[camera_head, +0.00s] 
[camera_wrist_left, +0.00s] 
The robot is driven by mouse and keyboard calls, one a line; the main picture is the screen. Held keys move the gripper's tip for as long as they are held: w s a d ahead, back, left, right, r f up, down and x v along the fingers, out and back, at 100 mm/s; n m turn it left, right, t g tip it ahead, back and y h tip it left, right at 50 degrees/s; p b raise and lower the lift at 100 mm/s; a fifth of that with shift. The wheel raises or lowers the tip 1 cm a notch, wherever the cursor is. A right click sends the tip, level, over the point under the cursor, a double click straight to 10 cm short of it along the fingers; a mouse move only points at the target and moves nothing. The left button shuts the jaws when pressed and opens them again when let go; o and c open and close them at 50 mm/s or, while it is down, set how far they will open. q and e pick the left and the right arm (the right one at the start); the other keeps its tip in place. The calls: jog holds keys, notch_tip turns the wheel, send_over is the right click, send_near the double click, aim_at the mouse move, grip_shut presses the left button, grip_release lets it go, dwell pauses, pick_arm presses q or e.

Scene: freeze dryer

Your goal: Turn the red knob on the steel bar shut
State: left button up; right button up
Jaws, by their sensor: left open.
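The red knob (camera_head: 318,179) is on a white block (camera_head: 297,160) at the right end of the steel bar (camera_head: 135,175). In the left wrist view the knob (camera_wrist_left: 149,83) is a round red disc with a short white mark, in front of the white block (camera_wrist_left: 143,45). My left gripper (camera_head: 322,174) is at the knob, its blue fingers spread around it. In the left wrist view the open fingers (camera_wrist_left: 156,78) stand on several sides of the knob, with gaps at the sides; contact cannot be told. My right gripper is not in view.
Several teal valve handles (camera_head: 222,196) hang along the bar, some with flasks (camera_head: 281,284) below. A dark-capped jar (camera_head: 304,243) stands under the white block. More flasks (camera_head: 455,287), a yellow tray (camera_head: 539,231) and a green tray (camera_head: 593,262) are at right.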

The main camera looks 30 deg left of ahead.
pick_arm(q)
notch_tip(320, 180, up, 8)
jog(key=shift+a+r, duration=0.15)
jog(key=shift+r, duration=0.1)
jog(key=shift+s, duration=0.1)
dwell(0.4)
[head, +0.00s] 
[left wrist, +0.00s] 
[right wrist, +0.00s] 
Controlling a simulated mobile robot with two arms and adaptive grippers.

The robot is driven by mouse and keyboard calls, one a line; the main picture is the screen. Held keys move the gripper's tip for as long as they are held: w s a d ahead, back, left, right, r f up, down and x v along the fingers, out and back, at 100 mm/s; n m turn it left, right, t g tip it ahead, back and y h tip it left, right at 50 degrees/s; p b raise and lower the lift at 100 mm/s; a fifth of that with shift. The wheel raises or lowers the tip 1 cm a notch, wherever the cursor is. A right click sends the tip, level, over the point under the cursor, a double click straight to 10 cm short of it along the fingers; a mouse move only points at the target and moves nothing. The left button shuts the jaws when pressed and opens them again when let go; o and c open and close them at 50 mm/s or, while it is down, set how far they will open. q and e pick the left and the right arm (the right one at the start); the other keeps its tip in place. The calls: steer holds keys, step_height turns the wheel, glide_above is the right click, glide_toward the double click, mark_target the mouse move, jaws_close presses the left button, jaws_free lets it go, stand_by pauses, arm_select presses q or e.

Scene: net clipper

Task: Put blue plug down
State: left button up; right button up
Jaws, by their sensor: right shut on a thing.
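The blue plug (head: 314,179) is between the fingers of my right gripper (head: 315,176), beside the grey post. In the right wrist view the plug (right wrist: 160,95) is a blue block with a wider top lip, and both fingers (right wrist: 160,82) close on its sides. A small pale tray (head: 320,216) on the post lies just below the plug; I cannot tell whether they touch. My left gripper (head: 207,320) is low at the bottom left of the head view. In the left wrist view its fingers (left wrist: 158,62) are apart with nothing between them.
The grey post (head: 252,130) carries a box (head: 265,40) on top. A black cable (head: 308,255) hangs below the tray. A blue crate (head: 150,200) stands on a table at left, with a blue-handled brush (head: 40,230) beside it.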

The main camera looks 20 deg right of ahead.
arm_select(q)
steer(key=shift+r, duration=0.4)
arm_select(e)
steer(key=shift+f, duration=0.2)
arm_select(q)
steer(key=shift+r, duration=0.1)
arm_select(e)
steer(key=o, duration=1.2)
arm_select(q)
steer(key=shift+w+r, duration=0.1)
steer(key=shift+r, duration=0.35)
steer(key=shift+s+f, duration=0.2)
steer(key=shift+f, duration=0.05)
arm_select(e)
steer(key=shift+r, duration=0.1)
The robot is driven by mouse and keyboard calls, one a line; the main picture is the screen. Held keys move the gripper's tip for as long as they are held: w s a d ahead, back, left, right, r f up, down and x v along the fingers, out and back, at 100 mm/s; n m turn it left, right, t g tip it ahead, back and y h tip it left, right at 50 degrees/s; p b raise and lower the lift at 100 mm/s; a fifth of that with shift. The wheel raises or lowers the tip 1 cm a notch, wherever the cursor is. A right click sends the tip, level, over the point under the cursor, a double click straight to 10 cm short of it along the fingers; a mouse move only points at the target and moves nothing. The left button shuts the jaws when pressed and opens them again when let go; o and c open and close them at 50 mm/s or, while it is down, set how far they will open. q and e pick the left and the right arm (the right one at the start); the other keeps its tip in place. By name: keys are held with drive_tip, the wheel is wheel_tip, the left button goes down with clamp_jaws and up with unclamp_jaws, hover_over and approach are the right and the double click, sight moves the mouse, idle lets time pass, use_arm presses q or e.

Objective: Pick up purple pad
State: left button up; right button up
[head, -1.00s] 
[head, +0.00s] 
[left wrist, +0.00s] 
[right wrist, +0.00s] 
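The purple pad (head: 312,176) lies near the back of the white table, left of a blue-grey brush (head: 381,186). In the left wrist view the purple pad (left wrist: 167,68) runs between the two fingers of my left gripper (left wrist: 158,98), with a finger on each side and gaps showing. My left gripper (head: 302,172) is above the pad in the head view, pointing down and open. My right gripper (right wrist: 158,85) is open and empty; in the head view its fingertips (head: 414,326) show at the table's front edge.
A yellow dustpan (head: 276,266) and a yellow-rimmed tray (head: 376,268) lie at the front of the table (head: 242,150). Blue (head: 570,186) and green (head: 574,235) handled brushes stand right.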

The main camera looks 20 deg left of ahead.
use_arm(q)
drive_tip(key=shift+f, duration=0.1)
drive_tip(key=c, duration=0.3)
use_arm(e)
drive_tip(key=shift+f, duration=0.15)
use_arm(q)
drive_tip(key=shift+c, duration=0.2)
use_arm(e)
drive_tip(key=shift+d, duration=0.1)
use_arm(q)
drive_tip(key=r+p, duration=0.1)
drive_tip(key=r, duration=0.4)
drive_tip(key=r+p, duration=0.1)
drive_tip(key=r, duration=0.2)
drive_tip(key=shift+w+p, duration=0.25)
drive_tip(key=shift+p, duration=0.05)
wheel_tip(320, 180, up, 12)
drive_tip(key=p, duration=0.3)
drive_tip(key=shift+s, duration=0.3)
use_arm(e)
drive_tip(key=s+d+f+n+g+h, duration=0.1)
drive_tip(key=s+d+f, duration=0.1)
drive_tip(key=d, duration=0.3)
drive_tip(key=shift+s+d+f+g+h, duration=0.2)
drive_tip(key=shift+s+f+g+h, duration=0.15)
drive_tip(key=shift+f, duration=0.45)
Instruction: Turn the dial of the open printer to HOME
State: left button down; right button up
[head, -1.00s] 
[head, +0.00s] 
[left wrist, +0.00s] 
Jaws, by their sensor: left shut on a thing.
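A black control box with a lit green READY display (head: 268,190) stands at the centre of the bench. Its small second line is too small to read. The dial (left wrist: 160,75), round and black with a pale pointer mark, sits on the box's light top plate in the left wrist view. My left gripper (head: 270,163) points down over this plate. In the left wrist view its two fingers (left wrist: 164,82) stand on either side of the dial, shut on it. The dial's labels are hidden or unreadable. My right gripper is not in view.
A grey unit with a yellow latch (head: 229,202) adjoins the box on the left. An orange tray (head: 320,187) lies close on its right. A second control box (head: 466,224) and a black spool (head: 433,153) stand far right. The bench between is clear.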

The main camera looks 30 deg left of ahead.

### Problem to solve
Locate the lines above that contain "Scene" and copy them.

### Answer to this task
Scene: freeze dryer
Scene: net clipper

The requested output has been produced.